-- start RECORDED INFORMATION --

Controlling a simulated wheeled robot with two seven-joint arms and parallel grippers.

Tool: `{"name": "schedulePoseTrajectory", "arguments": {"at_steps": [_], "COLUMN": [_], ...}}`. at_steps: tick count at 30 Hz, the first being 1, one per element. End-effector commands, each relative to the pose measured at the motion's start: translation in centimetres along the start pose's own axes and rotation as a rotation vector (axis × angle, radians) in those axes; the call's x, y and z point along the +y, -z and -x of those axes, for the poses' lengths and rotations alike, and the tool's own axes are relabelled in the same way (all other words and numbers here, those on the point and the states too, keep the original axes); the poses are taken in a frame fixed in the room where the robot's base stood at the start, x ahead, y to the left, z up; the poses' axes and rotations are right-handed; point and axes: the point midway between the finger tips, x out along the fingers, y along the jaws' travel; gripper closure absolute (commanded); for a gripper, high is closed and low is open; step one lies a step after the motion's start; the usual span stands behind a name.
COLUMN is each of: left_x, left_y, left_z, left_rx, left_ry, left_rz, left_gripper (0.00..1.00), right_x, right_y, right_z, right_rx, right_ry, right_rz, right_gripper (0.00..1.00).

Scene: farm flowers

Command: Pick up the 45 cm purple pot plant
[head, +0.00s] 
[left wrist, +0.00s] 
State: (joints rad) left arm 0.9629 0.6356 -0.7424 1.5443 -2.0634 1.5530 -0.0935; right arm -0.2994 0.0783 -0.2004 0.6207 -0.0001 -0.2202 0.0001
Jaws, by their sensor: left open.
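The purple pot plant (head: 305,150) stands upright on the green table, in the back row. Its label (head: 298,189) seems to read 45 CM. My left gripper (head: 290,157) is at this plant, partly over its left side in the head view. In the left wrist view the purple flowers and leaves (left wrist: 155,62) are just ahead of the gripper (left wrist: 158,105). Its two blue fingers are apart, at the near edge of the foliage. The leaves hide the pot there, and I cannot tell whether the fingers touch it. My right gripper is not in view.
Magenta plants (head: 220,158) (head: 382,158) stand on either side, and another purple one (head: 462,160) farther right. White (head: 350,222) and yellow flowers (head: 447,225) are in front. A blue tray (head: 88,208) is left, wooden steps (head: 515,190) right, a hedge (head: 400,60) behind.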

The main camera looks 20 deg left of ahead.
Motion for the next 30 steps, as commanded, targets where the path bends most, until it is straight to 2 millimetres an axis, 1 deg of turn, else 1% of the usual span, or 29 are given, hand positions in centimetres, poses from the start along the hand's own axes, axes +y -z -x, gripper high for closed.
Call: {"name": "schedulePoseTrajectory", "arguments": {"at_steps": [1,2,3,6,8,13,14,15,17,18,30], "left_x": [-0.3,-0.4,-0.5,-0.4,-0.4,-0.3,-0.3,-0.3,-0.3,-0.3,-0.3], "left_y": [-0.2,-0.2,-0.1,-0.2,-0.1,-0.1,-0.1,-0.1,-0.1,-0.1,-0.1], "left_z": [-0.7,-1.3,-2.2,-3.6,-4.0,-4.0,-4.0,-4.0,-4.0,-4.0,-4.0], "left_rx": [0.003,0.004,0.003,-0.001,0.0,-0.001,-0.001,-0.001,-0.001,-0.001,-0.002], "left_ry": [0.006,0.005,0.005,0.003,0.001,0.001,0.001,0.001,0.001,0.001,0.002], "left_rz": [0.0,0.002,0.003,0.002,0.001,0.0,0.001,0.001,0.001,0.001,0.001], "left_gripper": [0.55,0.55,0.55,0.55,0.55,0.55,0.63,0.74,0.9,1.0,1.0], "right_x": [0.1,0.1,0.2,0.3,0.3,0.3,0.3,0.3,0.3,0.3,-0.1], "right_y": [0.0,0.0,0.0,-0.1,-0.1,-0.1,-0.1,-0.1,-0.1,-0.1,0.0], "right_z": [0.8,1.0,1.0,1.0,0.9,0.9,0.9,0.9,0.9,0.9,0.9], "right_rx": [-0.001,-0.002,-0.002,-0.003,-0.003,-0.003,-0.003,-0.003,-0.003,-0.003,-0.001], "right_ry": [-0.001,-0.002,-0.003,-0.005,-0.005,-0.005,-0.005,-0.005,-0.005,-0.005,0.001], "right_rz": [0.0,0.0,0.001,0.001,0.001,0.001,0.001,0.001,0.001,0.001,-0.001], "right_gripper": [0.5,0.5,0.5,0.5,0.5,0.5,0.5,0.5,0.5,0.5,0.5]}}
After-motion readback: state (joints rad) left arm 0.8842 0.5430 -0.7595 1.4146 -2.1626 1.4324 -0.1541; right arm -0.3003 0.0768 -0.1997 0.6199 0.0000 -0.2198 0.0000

-- end RECORDED INFORMATION --

WHAT IS BEING ASKED
Reproduce the material above, every line of it, exactly.

ANSWER BELOW
Controlling a simulated wheeled robot with two seven-joint arms and parallel grippers.

Tool: `{"name": "schedulePoseTrajectory", "arguments": {"at_steps": [_], "COLUMN": [_], ...}}`. at_steps: tick count at 30 Hz, the first being 1, one per element. End-effector commands, each relative to the pose measured at the motion's start: translation in centimetres along the start pose's own axes and rotation as a rotation vector (axis × angle, radians) in those axes; the call's x, y and z point along the +y, -z and -x of those axes, for the poses' lengths and rotations alike, and the tool's own axes are relabelled in the same way (all other words and numbers here, those on the point and the states too, keep the original axes); the poses are taken in a frame fixed in the room where the robot's base stood at the start, x ahead, y to the left, z up; the poses' axes and rotations are right-handed; point and axes: the point midway between the finger tips, x out along the fingers, y along the jaws' travel; gripper closure absolute (commanded); for a gripper, high is closed and low is open; step one lies a step after the motion's start; the usual span stands behind a name.
COLUMN is each of: left_x, left_y, left_z, left_rx, left_ry, left_rz, left_gripper (0.00..1.00), right_x, right_y, right_z, right_rx, right_ry, right_rz, right_gripper (0.00..1.00).

Scene: farm flowers

Command: Pick up the 45 cm purple pot plant
[head, +0.00s] 
[left wrist, +0.00s] 
State: (joints rad) left arm 0.9629 0.6356 -0.7424 1.5443 -2.0634 1.5530 -0.0935; right arm -0.2994 0.0783 -0.2004 0.6207 -0.0001 -0.2202 0.0001
Jaws, by their sensor: left open.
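The purple pot plant (head: 305,150) stands upright on the green table, in the back row. Its label (head: 298,189) seems to read 45 CM. My left gripper (head: 290,157) is at this plant, partly over its left side in the head view. In the left wrist view the purple flowers and leaves (left wrist: 155,62) are just ahead of the gripper (left wrist: 158,105). Its two blue fingers are apart, at the near edge of the foliage. The leaves hide the pot there, and I cannot tell whether the fingers touch it. My right gripper is not in view.
Magenta plants (head: 220,158) (head: 382,158) stand on either side, and another purple one (head: 462,160) farther right. White (head: 350,222) and yellow flowers (head: 447,225) are in front. A blue tray (head: 88,208) is left, wooden steps (head: 515,190) right, a hedge (head: 400,60) behind.

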The main camera looks 20 deg left of ahead.
Motion for the next 30 steps, as commanded, targets where the path bends most, until it is straight to 2 millimetres an axis, 1 deg of turn, else 1% of the usual span, or 29 are given, hand positions in centimetres, poses from the start along the hand's own axes, axes +y -z -x, gripper high for closed.
Call: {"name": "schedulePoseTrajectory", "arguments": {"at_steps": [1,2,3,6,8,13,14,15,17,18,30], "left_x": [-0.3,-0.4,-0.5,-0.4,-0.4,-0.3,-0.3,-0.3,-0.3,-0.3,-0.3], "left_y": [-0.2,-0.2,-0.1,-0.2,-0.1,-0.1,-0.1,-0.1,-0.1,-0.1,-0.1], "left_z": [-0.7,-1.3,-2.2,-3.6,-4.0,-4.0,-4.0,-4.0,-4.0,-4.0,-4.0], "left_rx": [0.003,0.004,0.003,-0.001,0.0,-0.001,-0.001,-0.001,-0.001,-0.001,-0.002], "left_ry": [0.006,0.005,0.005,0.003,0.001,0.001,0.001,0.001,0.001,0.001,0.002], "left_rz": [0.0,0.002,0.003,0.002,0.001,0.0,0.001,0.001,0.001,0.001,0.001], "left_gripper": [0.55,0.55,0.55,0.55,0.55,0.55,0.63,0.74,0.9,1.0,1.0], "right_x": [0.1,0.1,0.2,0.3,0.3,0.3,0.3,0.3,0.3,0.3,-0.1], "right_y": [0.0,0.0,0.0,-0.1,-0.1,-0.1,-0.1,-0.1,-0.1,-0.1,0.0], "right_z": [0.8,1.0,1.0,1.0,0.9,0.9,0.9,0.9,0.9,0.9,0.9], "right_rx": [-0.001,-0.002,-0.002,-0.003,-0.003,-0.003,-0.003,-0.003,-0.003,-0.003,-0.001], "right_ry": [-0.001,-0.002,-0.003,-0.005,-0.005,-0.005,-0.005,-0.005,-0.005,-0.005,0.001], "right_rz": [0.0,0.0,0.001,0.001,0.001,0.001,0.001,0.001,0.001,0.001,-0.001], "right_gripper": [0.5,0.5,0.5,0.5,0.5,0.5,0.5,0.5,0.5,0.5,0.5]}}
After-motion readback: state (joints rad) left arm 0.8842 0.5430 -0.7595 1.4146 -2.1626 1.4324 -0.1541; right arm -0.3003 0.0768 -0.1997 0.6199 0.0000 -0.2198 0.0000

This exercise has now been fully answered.